Source code for denote.util

"""Audio loading and utility functions for denote."""

from typing import Union, Optional, Tuple
from pathlib import Path

import numpy as np



[docs]
def load_audio(
    audio: Union[str, Path, np.ndarray],
    *,
    sr: Optional[int] = None,
    mono: bool = True,
    target_sr: Optional[int] = None,
) -> Tuple[np.ndarray, int]:
    """Load audio from a file path or validate an existing array.

    Args:
        audio: File path (str/Path) or numpy array of audio samples.
        sr: Sample rate. Required when audio is an array.
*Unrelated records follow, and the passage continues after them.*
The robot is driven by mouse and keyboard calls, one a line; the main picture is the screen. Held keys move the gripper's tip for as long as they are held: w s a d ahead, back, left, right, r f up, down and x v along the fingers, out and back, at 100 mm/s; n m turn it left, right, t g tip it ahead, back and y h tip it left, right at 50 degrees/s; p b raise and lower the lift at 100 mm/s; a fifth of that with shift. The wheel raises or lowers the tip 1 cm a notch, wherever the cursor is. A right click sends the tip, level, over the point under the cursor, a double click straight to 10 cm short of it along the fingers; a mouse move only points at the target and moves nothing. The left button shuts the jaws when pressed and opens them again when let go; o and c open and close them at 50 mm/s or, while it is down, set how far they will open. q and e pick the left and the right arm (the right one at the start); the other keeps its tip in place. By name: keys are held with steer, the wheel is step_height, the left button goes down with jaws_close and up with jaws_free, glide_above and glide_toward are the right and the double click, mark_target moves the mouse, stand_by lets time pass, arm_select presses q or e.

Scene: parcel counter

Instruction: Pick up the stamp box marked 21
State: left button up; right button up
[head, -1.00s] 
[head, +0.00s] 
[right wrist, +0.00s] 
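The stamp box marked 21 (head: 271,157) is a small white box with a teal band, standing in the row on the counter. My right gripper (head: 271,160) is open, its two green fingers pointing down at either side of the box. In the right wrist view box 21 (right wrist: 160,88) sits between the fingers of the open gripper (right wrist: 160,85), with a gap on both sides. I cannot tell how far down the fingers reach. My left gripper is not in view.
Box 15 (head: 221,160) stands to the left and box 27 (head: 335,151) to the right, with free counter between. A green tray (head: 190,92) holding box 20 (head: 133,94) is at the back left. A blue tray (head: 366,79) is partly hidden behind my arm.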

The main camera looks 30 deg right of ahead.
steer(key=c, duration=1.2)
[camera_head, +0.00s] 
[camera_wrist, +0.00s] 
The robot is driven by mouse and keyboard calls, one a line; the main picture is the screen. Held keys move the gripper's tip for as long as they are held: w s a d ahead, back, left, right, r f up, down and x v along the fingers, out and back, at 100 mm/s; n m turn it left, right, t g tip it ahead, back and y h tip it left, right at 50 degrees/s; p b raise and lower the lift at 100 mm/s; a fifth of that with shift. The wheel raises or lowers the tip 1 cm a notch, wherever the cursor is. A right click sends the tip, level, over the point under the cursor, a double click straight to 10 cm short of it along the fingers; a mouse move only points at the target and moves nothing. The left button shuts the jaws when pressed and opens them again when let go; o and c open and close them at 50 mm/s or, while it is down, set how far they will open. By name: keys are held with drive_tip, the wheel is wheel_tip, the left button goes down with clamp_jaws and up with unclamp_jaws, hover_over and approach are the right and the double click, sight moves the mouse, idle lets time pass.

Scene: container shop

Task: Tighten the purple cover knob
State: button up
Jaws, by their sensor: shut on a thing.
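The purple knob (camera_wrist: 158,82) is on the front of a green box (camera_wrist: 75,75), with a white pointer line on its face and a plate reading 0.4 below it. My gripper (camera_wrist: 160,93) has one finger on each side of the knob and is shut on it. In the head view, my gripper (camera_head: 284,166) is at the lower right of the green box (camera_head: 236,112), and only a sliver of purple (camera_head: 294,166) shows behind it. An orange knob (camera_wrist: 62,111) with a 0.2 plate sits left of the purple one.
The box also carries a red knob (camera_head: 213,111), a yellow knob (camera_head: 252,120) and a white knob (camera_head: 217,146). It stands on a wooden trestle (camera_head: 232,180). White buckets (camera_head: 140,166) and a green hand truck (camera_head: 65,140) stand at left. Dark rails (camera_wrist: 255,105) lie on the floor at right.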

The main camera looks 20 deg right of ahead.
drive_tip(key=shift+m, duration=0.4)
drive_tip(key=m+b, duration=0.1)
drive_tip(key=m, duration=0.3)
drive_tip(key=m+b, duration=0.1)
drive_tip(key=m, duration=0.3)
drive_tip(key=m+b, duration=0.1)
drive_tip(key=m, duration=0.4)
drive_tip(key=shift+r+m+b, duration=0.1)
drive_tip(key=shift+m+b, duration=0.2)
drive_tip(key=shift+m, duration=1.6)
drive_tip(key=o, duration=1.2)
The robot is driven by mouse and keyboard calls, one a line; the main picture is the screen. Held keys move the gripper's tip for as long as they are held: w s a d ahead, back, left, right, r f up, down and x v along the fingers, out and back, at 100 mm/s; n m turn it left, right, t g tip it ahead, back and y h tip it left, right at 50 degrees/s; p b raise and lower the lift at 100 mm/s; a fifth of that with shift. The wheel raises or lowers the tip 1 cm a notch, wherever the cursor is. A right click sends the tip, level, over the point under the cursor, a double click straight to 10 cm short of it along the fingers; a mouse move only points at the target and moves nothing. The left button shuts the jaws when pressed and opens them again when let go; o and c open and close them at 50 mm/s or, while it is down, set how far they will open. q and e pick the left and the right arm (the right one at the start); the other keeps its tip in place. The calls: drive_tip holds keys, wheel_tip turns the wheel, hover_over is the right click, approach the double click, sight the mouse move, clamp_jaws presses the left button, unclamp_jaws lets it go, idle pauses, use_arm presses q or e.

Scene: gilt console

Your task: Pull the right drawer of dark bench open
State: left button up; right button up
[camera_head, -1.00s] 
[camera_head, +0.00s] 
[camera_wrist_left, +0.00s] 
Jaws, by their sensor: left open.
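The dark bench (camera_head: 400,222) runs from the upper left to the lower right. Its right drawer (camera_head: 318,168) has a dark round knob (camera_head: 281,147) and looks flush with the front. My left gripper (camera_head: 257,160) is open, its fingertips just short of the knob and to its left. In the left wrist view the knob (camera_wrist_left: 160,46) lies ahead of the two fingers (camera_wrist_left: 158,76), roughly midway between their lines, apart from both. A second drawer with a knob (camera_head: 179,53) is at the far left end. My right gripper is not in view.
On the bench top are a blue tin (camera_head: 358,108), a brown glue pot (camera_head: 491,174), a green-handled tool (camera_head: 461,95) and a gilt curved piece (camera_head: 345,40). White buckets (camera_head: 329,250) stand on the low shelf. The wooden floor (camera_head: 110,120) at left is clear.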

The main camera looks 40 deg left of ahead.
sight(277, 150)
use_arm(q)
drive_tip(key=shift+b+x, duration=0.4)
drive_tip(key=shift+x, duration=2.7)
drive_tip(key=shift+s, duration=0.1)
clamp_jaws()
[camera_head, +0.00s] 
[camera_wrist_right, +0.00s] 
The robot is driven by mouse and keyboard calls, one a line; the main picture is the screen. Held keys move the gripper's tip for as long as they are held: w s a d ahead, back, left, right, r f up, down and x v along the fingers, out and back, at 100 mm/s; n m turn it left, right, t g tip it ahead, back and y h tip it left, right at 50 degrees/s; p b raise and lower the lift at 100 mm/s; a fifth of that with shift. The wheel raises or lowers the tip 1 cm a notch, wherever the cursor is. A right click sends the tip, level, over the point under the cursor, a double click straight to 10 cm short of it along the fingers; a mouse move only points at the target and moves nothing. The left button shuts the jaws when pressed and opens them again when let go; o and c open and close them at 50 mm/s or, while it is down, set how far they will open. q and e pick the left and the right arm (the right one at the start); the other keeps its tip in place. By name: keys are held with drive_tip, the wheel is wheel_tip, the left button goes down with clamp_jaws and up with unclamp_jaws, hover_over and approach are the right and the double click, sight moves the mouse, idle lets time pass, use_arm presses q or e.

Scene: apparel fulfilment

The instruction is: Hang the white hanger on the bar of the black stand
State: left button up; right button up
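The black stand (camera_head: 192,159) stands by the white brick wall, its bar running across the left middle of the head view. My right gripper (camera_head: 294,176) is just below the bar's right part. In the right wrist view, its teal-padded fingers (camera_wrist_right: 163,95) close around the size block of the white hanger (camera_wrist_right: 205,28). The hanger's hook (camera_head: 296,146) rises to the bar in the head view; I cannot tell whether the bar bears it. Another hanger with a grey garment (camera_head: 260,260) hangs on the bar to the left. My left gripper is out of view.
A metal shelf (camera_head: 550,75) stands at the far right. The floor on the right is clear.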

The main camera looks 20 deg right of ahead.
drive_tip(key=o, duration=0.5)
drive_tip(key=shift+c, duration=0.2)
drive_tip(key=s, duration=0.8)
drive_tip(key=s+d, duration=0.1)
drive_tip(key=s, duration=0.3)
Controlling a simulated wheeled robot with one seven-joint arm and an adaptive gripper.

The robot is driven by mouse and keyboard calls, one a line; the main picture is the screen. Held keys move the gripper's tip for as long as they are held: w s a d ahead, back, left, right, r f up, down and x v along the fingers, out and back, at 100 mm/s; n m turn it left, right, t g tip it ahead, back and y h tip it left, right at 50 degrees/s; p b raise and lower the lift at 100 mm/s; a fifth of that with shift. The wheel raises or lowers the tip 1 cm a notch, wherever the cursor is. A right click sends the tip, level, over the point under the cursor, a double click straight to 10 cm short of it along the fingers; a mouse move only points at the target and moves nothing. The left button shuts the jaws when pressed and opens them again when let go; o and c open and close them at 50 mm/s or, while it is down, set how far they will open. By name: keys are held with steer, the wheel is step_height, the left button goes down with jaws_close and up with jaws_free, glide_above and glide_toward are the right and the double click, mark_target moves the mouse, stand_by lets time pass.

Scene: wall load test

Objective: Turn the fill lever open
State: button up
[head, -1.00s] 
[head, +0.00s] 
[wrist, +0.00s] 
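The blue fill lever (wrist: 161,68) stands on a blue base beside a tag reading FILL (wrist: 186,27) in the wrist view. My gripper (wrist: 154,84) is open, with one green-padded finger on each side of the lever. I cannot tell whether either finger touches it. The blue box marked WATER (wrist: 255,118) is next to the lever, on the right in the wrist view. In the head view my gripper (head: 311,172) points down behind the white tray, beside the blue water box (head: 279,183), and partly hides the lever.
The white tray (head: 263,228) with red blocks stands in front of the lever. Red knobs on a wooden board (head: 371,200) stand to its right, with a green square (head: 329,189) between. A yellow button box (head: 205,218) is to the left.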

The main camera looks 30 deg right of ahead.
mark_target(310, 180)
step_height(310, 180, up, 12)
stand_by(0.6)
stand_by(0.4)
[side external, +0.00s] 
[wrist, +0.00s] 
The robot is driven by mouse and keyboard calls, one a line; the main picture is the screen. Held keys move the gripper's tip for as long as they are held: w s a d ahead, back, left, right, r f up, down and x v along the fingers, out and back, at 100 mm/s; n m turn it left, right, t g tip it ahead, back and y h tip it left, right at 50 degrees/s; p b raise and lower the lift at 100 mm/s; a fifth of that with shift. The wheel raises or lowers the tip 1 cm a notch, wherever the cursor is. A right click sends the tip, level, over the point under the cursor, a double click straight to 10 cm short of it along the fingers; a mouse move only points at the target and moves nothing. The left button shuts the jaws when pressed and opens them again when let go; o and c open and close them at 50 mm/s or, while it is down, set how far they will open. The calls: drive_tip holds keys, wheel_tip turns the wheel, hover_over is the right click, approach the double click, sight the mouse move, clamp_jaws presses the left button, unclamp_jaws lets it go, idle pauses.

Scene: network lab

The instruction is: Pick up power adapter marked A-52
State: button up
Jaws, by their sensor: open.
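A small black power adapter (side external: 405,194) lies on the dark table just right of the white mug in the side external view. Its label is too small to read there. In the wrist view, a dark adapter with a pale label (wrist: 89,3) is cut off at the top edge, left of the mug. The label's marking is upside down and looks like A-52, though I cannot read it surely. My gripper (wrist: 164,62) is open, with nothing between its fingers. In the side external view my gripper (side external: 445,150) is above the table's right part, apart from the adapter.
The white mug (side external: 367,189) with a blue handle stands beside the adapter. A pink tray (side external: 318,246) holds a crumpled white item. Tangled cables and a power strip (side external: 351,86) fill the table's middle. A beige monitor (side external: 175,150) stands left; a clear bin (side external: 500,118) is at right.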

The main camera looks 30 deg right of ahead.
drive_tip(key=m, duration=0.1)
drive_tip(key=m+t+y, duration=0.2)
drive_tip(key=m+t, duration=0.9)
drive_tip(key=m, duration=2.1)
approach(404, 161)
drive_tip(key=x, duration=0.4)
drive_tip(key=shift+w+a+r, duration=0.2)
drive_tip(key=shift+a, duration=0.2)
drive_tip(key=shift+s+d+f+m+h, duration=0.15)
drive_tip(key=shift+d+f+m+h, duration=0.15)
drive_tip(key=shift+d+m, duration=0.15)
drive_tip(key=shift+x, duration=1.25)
Ignored for file paths
            (detected automatically).
        mono: If True, convert to mono.
        target_sr: If set, resample to this rate.

    Returns:
        Tuple of (audio_array, sample_rate).

    Raises:
        ValueError: If audio is an array and sr is not provided.
        FileNotFoundError: If audio is a path that doesn't exist.
    """
    import librosa

    if isinstance(audio, (str, Path)):
        path = Path(audio)
        if not path.exists():
            raise FileNotFoundError(f"Audio file not found: {path}")
        y, file_sr = librosa.load(str(path), sr=target_sr, mono=mono)
        return y, target_sr or file_sr

    if isinstance(audio, np.ndarray):
        if sr is None:
            raise ValueError(
                "Sample rate (sr) is required when audio is a numpy array."
            )
        y = audio
        if mono and y.ndim > 1:
            y = librosa.to_mono(y)
        if target_sr is not None and target_sr != sr:
            y = librosa.resample(y, orig_sr=sr, target_sr=target_sr)
            return y, target_sr
        return y, sr

    # Try torch.Tensor
    try:
        y = audio.numpy()
        if y.ndim > 1:
            y = y.squeeze()
        if sr is None:
            raise ValueError(
                "Sample rate (sr) is required when audio is a tensor."
            )
        return load_audio(y, sr=sr, mono=mono, target_sr=target_sr)
    except AttributeError:
        pass

    raise TypeError(
        f"Unsupported audio type: {type(audio)}. "
        "Expected str, Path, np.ndarray, or torch.Tensor."
    )




[docs]
def ensure_file_path(
    audio: Union[str, Path, np.ndarray],
    *,
    sr: Optional[int] = None,
) -> str:
    """Ensure audio is available as a file path.

    If audio is already a path, return it as a string.
    If it's an array, write to a temporary WAV file and return the path.
    """
    if isinstance(audio, (str, Path)):
        path = Path(audio)
        if not path.exists():
            raise FileNotFoundError(f"Audio file not found: {path}")
        return str(path)

    # It's an array — write to temp file
    import tempfile
    import soundfile as sf

    if sr is None:
        raise ValueError(
            "Sample rate (sr) is required when audio is an array."
        )
    y, actual_sr = load_audio(audio, sr=sr, mono=True)
    tmp = tempfile.NamedTemporaryFile(suffix='.wav', delete=False)
    sf.write(tmp.name, y, actual_sr)
    return tmp.name